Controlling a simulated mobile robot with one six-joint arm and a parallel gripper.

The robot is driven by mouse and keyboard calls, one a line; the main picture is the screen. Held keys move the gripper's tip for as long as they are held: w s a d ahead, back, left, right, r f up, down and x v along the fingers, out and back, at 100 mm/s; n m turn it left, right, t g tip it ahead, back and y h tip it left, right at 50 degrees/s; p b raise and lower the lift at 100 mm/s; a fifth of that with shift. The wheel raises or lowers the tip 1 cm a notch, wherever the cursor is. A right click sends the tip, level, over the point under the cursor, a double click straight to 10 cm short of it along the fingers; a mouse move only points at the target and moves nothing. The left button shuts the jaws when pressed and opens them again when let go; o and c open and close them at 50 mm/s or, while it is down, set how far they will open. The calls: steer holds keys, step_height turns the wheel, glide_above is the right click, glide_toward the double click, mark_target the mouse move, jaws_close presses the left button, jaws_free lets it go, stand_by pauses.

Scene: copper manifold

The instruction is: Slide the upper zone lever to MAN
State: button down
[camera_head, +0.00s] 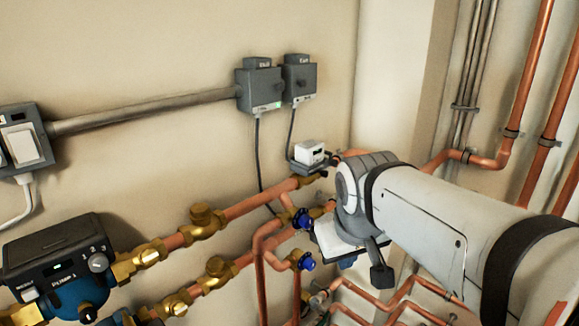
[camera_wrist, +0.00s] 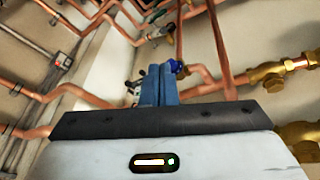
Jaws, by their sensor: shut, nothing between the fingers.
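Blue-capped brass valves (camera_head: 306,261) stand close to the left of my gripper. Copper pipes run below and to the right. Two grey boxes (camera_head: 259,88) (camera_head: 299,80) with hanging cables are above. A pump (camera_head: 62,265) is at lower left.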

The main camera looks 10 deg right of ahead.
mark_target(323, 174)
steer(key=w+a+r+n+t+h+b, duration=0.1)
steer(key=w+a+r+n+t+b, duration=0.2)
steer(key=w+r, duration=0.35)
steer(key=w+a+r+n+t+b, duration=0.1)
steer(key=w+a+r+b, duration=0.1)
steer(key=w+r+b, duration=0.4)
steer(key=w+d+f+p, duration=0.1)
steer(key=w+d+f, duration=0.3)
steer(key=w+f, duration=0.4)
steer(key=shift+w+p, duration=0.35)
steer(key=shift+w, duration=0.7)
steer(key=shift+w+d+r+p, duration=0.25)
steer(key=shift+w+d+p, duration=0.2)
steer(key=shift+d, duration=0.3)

══════

GIVEN PROBLEM: Do not copy any pictures. Retype exactly the stretch from the line with "The instruction is: Slide" through the line with "[camera_wrist, +0.00s]".

ANSWER FOR THIS EXERCISE:
The instruction is: Slide the upper zone lever to MAN
State: button down
[camera_head, +0.00s] 
[camera_wrist, +0.00s] 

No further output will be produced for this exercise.